Morsy é o candidato do Partido Liberdade e Justiça (PLJ), o braço político da Irmandade Muçulmana. Ele recebeu, segundo a compilação de resultados do jornal Al-Ahram, 25,3% dos votos. Sua votação é mais uma prova clara de como funciona bem a máquina política dos irmãos muçulmanos, que elegeram cerca de 50% do Parlamento em novembro de 2011. Morsy não era a primeira opção do PLJ e só virou candidato porque Khairat el-Shater, o grande estrategista político do grupo, foi proibido de concorrer pela Justiça egípcia. A posição de substituto, e o irônico apelido de “estepe” que recebeu, não foram suficientes para superar a fidelidade de muitos eleitores pela Irmandade.

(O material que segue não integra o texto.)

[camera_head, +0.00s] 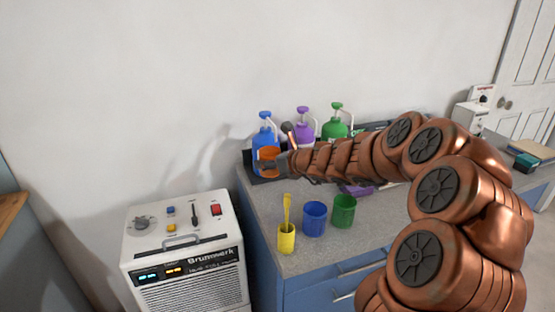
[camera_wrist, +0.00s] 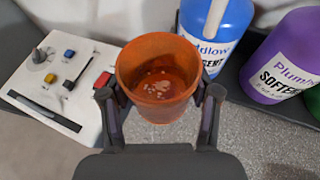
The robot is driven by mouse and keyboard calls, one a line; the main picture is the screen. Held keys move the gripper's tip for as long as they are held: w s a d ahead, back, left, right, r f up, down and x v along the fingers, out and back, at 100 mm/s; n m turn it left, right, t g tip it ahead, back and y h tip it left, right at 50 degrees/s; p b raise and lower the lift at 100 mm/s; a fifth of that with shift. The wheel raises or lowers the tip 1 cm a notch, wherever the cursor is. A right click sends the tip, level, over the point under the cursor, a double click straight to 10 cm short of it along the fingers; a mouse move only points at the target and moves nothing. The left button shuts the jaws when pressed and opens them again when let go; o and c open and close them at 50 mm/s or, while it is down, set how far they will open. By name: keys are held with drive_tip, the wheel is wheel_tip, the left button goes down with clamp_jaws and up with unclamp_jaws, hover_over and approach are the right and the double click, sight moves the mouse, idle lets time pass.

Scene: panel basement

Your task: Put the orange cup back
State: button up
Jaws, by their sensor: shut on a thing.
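The orange cup (camera_head: 269,154) is in my gripper (camera_head: 272,162), in front of the blue bottle at the left end of the counter. In the wrist view my gripper (camera_wrist: 160,110) has one finger on each side of the orange cup (camera_wrist: 158,105) and is shut on it. The cup is open at the top, and small pale bits or reflections show at its bottom. Whether its base touches the counter cannot be told.
Blue (camera_head: 263,132), purple (camera_head: 304,128) and green (camera_head: 336,124) pump bottles stand on a dark tray at the wall. Yellow (camera_head: 286,240), blue (camera_head: 314,222) and green (camera_head: 343,213) cups stand near the counter's front edge. A white machine (camera_head: 185,250) stands left of the counter.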

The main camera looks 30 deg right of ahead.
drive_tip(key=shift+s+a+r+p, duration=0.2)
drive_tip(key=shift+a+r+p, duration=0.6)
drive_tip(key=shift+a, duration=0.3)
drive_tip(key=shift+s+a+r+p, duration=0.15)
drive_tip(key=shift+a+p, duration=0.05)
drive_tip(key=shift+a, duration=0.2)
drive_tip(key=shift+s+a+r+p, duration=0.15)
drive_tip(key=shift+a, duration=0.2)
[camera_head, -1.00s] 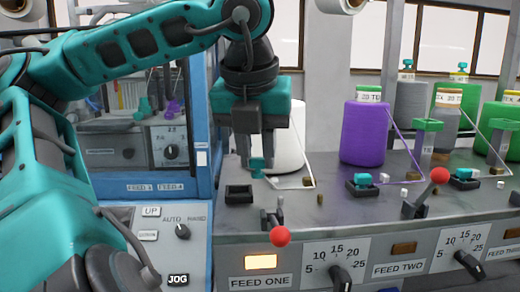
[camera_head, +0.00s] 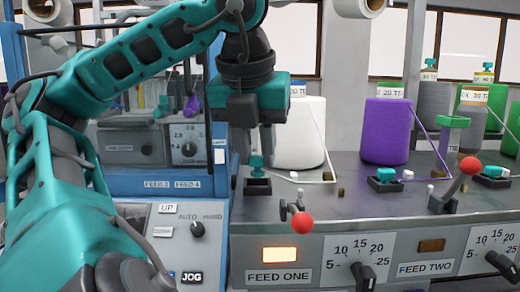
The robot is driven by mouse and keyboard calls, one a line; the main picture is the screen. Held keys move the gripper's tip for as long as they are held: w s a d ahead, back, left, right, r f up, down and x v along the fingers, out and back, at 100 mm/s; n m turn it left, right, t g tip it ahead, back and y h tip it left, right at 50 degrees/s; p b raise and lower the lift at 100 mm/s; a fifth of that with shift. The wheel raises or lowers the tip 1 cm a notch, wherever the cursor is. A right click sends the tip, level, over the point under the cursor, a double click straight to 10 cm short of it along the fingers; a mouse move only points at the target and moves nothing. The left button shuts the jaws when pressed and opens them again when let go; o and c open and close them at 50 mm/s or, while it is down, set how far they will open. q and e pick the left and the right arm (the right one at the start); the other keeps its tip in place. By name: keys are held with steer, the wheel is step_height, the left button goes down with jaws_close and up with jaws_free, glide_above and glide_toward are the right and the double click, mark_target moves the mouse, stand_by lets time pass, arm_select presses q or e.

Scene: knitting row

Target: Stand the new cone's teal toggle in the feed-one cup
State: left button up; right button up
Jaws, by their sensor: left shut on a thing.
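My left gripper (camera_head: 256,155) points down at the feed-one position, shut on the teal toggle (camera_head: 257,167). The toggle is upright, and its lower end is at the top of the dark square feed-one cup (camera_head: 257,187). I cannot tell whether it is inside the cup or just above it. The white cone (camera_head: 300,135) stands behind and to the right of the gripper, partly hidden by it. A pale yarn line (camera_head: 310,181) runs from near the cup to the cone's right side. My right gripper is not in view.
A red-knobbed lever (camera_head: 301,222) stands in front of the cup, close to it. To the right are the purple cone (camera_head: 386,132), the feed-two cup (camera_head: 384,184) with a teal toggle, and another red-knobbed lever (camera_head: 469,166). A blue-framed cabinet (camera_head: 222,180) is close on the left.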

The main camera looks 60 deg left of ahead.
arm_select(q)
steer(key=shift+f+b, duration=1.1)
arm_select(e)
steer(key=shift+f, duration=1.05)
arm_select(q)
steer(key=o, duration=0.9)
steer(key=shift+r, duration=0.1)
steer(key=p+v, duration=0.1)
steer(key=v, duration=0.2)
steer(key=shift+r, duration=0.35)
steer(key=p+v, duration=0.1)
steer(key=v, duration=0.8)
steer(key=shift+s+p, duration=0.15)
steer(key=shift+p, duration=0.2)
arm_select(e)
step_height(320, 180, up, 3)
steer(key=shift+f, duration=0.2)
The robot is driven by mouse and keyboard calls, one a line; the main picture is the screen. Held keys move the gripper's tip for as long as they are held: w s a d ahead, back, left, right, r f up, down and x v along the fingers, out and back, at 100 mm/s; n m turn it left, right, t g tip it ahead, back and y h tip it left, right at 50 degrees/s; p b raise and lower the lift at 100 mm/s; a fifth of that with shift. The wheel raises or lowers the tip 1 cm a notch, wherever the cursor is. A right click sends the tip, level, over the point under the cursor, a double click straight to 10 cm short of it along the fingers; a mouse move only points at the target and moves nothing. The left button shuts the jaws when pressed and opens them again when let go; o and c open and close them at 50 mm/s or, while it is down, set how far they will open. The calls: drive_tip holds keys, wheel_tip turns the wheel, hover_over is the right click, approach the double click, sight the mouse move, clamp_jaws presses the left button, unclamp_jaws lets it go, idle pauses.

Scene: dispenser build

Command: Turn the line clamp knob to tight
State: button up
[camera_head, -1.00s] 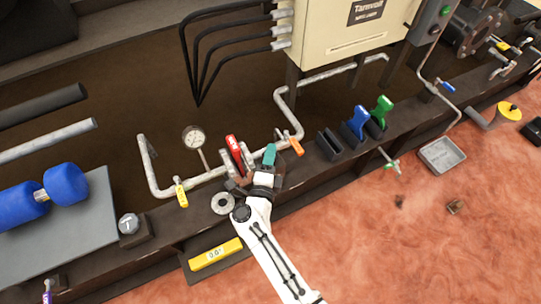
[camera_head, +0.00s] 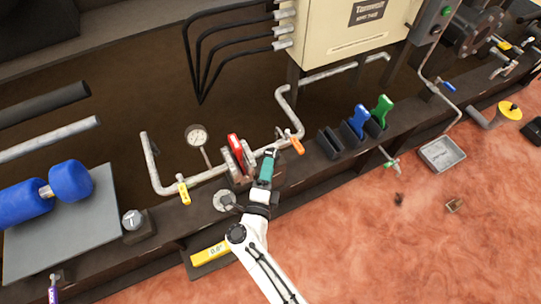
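A round grey knob (camera_head: 132,219) with a pale T-like mark sits on a dark block at the left of the ledge. A flat grey ring-like disc (camera_head: 224,201) lies on the ledge left of my gripper. I cannot tell for sure which of these is the line clamp knob, and no tight mark is readable. My gripper (camera_head: 265,184) is over the ledge, right of the disc and apart from the grey knob. A teal handle-like piece (camera_head: 268,165) is at its fingertips. The fingers are too small to show whether they hold it.
A red handle (camera_head: 236,152) stands between grey plates beside the teal piece. A pipe with a gauge (camera_head: 196,137), a yellow valve handle (camera_head: 184,192) and an orange one (camera_head: 296,143) runs behind. Blue (camera_head: 359,120) and green (camera_head: 382,109) handles stand in slots at right.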

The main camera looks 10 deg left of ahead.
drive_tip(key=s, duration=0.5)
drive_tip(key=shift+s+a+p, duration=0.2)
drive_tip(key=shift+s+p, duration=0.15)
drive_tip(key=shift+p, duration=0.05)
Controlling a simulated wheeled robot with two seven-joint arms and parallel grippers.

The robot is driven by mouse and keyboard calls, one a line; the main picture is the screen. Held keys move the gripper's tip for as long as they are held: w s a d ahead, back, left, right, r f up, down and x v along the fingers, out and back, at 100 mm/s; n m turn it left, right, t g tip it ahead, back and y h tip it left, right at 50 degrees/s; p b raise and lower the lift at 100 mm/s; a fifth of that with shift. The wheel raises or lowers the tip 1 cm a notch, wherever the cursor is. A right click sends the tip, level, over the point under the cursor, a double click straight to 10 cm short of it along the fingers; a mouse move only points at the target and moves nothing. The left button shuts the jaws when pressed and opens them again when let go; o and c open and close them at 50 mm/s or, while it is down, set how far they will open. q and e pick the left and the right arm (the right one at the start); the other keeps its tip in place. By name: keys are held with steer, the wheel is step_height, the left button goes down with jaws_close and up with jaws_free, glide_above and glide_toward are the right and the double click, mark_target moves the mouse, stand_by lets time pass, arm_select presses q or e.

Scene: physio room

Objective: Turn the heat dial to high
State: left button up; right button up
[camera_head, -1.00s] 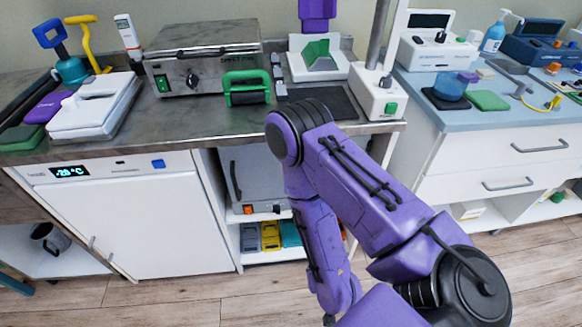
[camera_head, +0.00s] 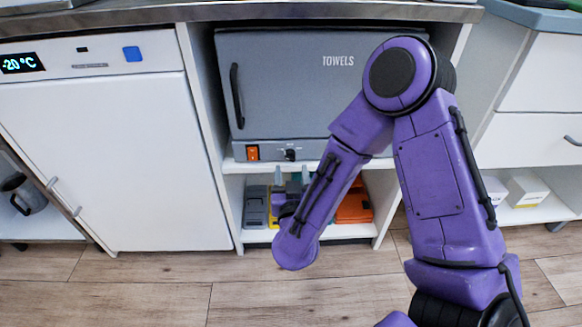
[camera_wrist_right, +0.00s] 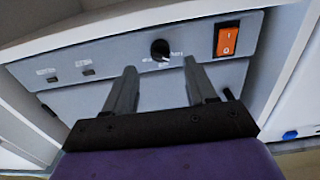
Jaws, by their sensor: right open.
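The heat dial (camera_head: 289,154) is a small black knob on the front panel strip under the grey towel cabinet door (camera_head: 300,85), right of an orange rocker switch (camera_head: 252,153). My right gripper (camera_head: 290,178) is just below the panel, partly hidden by my own arm. In the right wrist view the dial (camera_wrist_right: 160,50) shows past the open fingertips of the gripper (camera_wrist_right: 160,67), roughly centred between them. The fingers are apart and empty, and I see no contact with the knob. The dial's lettering is too blurred to read. My left gripper is out of view.
The cabinet sits in a white shelf bay under the counter (camera_head: 230,13). A white fridge unit (camera_head: 120,160) stands to the left. The lower shelf holds grey, yellow and orange boxes (camera_head: 354,205) behind my arm. Wood floor (camera_head: 130,290) in front is clear.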

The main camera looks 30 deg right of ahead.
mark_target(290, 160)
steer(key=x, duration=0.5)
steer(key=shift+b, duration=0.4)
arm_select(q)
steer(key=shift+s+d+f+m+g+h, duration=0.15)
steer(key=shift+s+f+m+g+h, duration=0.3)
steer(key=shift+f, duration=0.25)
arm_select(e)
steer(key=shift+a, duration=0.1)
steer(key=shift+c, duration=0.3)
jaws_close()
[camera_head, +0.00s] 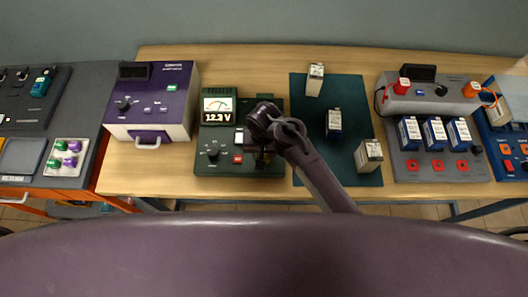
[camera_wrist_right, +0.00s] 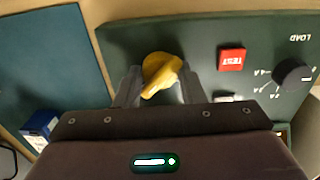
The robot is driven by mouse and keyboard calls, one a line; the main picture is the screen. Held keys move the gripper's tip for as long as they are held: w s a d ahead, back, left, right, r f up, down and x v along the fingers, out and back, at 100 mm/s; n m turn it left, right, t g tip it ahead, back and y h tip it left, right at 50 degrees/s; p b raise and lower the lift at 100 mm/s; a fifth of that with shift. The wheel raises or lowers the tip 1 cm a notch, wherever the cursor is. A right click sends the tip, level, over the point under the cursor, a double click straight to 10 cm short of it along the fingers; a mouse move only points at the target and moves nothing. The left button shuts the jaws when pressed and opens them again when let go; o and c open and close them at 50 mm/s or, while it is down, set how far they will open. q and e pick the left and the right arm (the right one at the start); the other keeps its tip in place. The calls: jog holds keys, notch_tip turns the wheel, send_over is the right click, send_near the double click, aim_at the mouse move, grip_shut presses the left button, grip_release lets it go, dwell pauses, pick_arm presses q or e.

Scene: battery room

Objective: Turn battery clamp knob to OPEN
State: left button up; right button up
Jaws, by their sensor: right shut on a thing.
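The dark green battery tester (camera_head: 212,181) stands on the wooden table, its lit meter (camera_head: 218,112) reading 12.3 V. In the right wrist view, its yellow clamp knob (camera_wrist_right: 160,72) sits on the green panel (camera_wrist_right: 190,35). My right gripper (camera_wrist_right: 158,84) is shut on this knob, one finger on each side. The knob's pointed end lies slanted toward the lower left of that view. In the head view, my right gripper (camera_head: 262,155) is over the right part of the tester and its arm hides the knob. No OPEN marking is readable. My left gripper is not in view.
A red TEST button (camera_wrist_right: 231,59) and black LOAD dial (camera_wrist_right: 293,73) are close to the gripper. A dark mat (camera_head: 300,120) with several batteries lies right of the tester. A purple device (camera_head: 150,95) stands left; a grey charger (camera_head: 435,104) stands farther right.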

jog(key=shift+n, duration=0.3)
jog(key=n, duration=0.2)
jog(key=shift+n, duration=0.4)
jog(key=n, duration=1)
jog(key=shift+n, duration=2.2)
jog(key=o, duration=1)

A possível chegada de um irmão muçulmano à presidência do Egito é motivo de preocupação por dois motivos. Em primeiro lugar, porque a Irmandade Muçulmana é um grupo religioso fundamentalista e, portanto, visto com desconfiança por muitos egípcios seculares e também pelos cristãos coptas, a maior minoria do país, com cerca de 10% da população. Ao longo do tempo, a Irmandade Muçulmana evoluiu. Nos anos 1970, abandonou a violência. Durante a Primavera Árabe, prometeu lutar por um Egito democrático e civil, mas no qual a religião muçulmana teria um papel de destaque. Essas mudanças não foram suficientes para acabar com a desconfiança. Durante a campanha eleitoral, surgiu um segundo motivo de preocupação. Ameaçado pela popularidade do candidato Abdel Moneim Aboul Fotouh, um ex-irmão muçulmano, com os grupos salafitas (religiosos ultraconservadores), Morsy deu uma guinada à direita em sua campanha e passou a apelar a esses eleitores. Assim, alienou ainda mais os setores seculares e cristãos da sociedade egípcia.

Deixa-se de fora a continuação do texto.